With the keyset pagination, we can experience a significant performance improvement over the offset-based pagination, especially when dealing with large data sets. Additionally, it solves the data inconsistency problem we can sometimes experience with offset pagination. When the user adds or removes rows, it does not cause elements to be skipped or duplicated when fetching the pages.

Disadvantages

The most significant disadvantage of the keyset pagination is that the users must know the id of the row they want to start with. Fortunately, we could solve this problem by mixing the keyset pagination with the offset-based approach.

Also, the column used for filtering should have an index for an additional performance boost. Thankfully, PostgreSQL creates an index for every primary key, so keyset pagination should perform well when using IDs.
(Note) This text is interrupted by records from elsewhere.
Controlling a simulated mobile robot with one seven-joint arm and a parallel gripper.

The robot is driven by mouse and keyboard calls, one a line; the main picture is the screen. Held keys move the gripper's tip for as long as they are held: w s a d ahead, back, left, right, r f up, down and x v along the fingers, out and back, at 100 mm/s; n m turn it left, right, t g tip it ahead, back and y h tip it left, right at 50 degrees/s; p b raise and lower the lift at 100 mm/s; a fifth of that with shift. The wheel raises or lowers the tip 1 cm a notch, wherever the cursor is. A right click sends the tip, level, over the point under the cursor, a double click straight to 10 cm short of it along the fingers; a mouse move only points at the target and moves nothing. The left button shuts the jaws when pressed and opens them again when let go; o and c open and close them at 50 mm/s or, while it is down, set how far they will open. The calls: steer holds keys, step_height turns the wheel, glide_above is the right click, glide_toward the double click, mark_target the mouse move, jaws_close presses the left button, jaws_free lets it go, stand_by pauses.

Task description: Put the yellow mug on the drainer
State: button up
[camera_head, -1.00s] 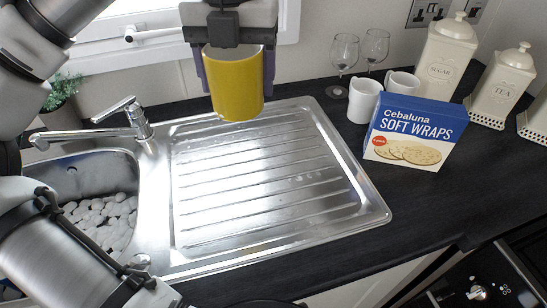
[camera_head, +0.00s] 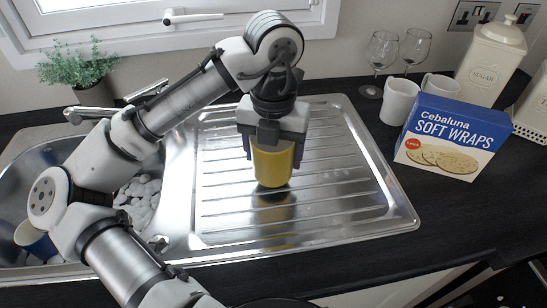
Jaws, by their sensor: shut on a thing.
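The yellow mug (camera_head: 271,167) is upright in my gripper (camera_head: 273,150), over the middle of the ribbed steel drainer (camera_head: 345,200). My gripper comes from above and is shut on the mug, with a finger on each side. The mug's top is hidden by the gripper. A dark patch and a yellow reflection show on the steel just below the mug. I cannot tell whether its base touches the drainer.
The sink bowl (camera_head: 75,150) with pale stones and a blue-and-white cup (camera_head: 35,240) is left. White mugs (camera_head: 398,102), wine glasses (camera_head: 382,52) and a Soft Wraps box (camera_head: 452,137) stand on the counter at right. The drainer around the mug is bare.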

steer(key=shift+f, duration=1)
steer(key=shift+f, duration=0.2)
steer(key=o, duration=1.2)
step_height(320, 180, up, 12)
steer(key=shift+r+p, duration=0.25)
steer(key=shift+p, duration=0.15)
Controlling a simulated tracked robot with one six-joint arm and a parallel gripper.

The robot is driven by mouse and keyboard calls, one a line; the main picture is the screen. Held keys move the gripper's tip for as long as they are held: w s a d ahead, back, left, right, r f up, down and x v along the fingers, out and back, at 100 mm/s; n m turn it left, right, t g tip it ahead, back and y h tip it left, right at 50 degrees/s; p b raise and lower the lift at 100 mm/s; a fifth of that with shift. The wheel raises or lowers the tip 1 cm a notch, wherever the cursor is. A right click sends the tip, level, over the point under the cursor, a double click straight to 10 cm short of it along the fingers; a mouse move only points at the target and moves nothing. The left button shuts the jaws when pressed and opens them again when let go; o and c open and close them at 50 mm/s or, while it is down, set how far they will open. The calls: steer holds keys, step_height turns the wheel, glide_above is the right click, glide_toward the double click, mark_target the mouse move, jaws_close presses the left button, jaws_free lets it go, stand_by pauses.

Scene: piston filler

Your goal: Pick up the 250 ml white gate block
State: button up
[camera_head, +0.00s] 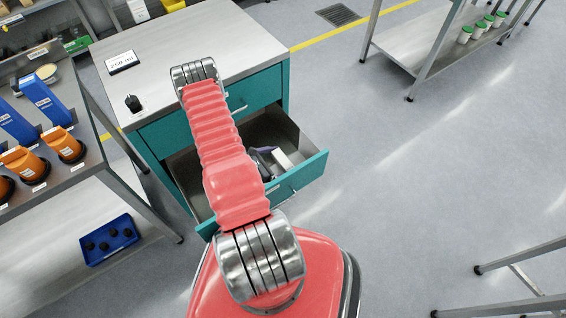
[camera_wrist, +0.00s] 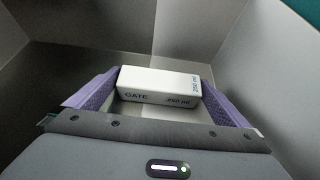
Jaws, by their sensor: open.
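The white gate block (camera_wrist: 158,84) lies in the open drawer, with "GATE" and "250 ml" printed on it in the wrist view. It also shows in the head view (camera_head: 283,160), partly hidden by my arm. My gripper (camera_wrist: 160,97) is open in the drawer, with one purple finger to the left of the block and the other to its right. The gripper in the head view (camera_head: 266,152) is mostly hidden behind my arm. I cannot tell whether the fingers touch the block.
The open drawer (camera_head: 300,138) of the teal cabinet (camera_head: 262,92) has grey walls close around the gripper. A "250 ml" sign (camera_head: 122,62) and a small black object (camera_head: 133,103) are on the cabinet top.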

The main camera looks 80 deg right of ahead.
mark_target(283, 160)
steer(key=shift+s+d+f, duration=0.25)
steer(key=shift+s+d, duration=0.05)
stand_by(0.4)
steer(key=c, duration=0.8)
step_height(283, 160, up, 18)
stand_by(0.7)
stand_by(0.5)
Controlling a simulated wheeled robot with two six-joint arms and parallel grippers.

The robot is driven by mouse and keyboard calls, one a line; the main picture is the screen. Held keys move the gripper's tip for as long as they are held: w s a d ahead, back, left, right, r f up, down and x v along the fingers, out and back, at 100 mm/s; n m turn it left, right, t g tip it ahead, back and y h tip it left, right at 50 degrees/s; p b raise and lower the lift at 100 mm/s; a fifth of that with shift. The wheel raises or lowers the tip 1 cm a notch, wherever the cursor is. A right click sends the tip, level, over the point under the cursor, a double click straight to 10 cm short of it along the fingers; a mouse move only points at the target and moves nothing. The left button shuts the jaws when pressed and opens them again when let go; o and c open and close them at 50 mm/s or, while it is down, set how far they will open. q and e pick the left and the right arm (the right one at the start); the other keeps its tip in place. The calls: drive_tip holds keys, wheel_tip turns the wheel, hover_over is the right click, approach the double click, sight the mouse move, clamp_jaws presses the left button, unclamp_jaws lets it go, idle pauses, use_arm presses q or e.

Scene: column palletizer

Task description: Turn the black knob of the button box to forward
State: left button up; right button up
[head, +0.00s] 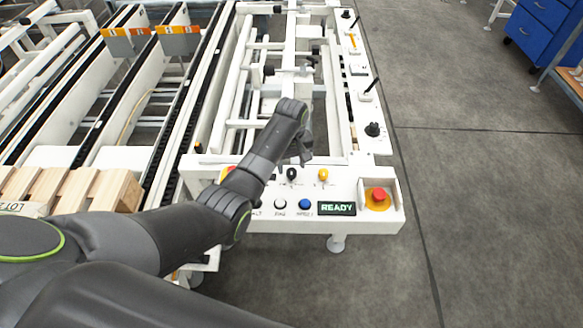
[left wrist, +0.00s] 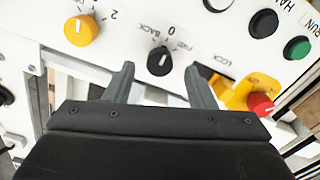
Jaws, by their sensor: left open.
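The black knob (left wrist: 159,61) of the button box shows in the left wrist view, with the labels BACK, 0 and FWD around its upper side. Its small pale mark seems to point up near 0, but I cannot tell exactly. My left gripper (left wrist: 160,68) is open, with one finger on each side of the knob and a gap on both sides. In the head view the black knob (head: 291,173) sits on the white panel (head: 345,183), just below my left gripper (head: 304,158). My right gripper is not in view.
A yellow knob (left wrist: 82,30) is left of the black knob. A red stop button (left wrist: 260,105) on a yellow guard stands to the right, with black (left wrist: 264,23) and green (left wrist: 298,48) buttons above. The panel's display (head: 337,208) reads READY. Wooden boards (head: 95,186) lie at left.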

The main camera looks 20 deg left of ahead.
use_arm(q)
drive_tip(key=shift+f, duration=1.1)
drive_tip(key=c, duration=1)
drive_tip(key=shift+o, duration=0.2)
Additionally, ordering the results by text columns might not be straightforward when using natural sorting. If you want to read more, look at this question on StackOverflow.

Summary

In this article, we’ve gone through two different pagination solutions we can use with Kysely and PostgreSQL. Considering their pros and cons, we can see that each solution is valid for some use cases. While the keyset pagination is more restrictive, it provides a performance boost. Thankfully, we can mix different approaches to pagination. Combining the keyset and offset pagination can cover a wide variety of cases and provide us with the advantages of both solutions.